Re: [PATCH 02/16] KVM: x86/mmu: Introduce a slot flag to zap only slot leafs on slot deletion

From: Yan Zhao
Date: Wed May 22 2024 - 02:49:43 EST


On Tue, May 21, 2024 at 07:31:31PM -0700, Sean Christopherson wrote:
> On Wed, May 22, 2024, Yan Zhao wrote:
> > On Fri, May 17, 2024 at 05:30:50PM +0200, Paolo Bonzini wrote:
> > > On 5/16/24 01:20, Sean Christopherson wrote:
> > > > Hmm, a quirk isn't a bad idea. It suffers the same problems as a memslot flag,
> > > > i.e. who knows when it's safe to disable the quirk, but I would hope userspace
> > > > would be much, much cautious about disabling a quirk that comes with a massive
> > > > disclaimer.
> > > >
> > > > Though I suspect Paolo will shoot this down too 😉
> > >
> > > Not really, it's probably the least bad option.
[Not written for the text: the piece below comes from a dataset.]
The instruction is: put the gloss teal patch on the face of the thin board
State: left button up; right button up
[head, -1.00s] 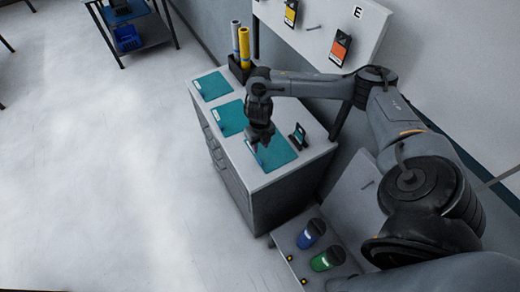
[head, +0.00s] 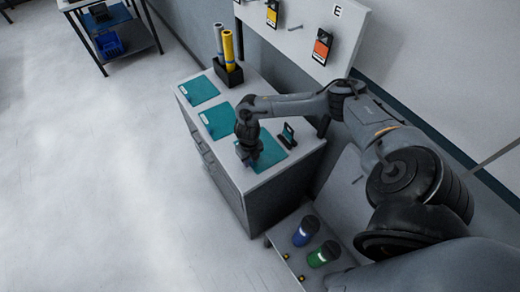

Not as safe as keying it
> > > off the new machine types, but less ugly.
> > A concern about the quirk is that before identifying the root cause of the
> > issue, we don't know which one is a quirk, fast zapping all TDPs or slow zapping
> > within memslot range.
>
> The quirk is specifically that KVM zaps SPTEs that aren't related to the memslot
> being deleted/moved. E.g. the issue went away if KVM zapped a rather arbitrary
> set of SPTEs. IIRC, there was a specific gfn range that was "problematic", but
> we never figured out the correlation between the problematic range and the memslot
> being deleted.
>
So, a quirk like KVM_X86_QUIRK_ZAP_ALL_ON_MEMSLOT_DELETION, and enable it by
default?

> Disabling the quirk would allow KVM to choose between a slow/precise/partial zap,
> and full/fast zap.
TDX needs to disable the quirk for slow/precise/partial zap, right?
Then, when unsafe and passthrough devices are involved in TDX, we need to either
keep disabling the quirk if no bug reported or identify the root cause then.
Is that correct?